Nello speciale de Le Iene Marika dice una cosa potentissima: “In moto mi sento normale, normale e libera”. E a Simone ho chiesto: non dirmi cosa ti ha colpito di lei, dimmi cosa ti ha stravolto. “Che per Marika stare tante ore ferma nella stessa posizione rappresenta un dolore, eppure non ha mai mostrato sofferenza. Sul pavé dalle vibrazioni aveva i crampi e non si è mai lamentata. Ero io, riconoscendo il suo sguardo a capire che non stava bene. Ecco, mi ha insegnato a guardare dentro le persone, mi ha fatto capire una volta di più quali sono le vere difficoltà e che le mie cicatrici non valgono un cazzo”. Quali sono le tue? “Non ho mai avuto un rapporto padre figlio, io. I miei si sono separati che ero adolescente, non ho ricordi belli con mio padre e per anni mi sono portato dietro questo senso di sfiducia verso me stesso. Una cicatrice vuota. Lei l’ha riempita”. Da una mancanza può nascere un pozzo che rifornisce non una ma due anime, è bellissimo. E non si torna più indietro.

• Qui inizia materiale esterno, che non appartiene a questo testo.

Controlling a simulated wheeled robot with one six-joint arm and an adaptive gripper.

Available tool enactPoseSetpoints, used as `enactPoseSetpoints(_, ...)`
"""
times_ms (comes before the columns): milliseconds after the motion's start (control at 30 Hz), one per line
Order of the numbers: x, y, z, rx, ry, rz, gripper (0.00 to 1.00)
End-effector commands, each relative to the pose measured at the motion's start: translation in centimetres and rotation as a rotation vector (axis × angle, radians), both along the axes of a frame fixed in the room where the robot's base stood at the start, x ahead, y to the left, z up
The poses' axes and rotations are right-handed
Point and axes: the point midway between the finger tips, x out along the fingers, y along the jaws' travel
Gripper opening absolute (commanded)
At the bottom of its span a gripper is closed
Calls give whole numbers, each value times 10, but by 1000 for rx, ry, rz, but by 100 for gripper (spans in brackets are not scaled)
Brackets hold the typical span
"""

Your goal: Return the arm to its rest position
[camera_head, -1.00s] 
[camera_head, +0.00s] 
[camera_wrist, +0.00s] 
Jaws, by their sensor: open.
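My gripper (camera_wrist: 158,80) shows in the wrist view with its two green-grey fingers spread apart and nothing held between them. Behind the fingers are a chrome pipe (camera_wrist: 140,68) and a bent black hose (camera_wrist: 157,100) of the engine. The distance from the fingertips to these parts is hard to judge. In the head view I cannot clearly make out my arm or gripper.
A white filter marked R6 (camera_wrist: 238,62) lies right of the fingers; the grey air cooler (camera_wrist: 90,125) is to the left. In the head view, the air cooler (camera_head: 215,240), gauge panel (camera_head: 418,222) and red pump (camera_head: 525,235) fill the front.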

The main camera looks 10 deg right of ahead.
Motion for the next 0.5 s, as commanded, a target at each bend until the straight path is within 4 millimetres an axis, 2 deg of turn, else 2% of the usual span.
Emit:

Adesso Marika e Simone si vedono due, tre volte a settimana: “Continuo a portarla ovunque, le faccio fare di tutto”. Perché tutto si può fare. Basta rispettare i suoi tempi. “Per me lei è figlia e sorella insieme”. Protezione e complicità. Quell’incontro ha cambiato le vite di entrambi. Si sono trovati. Adesso sul braccio Marika si è tatuata la moto del loro viaggio, la Ténéré XT 1200. Perché quella moto è un simbolo. Il simbolo che una cosa è impossibile fin quando non è possibile. Che i paletti sono solo mentali. Che noi non siamo una condizione fisica ma sentimenti, pensieri, anima. Che tutte le favole partono da una visione, un sogno, qualche parola (“vorrei tanto fare qualcosa con te”) e hanno bisogno di un complice-cavaliere che magari è lì ad aspettarti, mentre ritorna dal bagno, in un posto imrpobabile come il parcheggio di un autogrill. Le cose succedono così, sembrano un caso. E forse lo sono. Ma come vanno avanti poi dipende solo da noi. Da noi e dalla nostra volontà. Tra tutte le persone che ho conosciuto in questo bastardo 2020 per me Simone Zignoli è l’uomo dell’anno.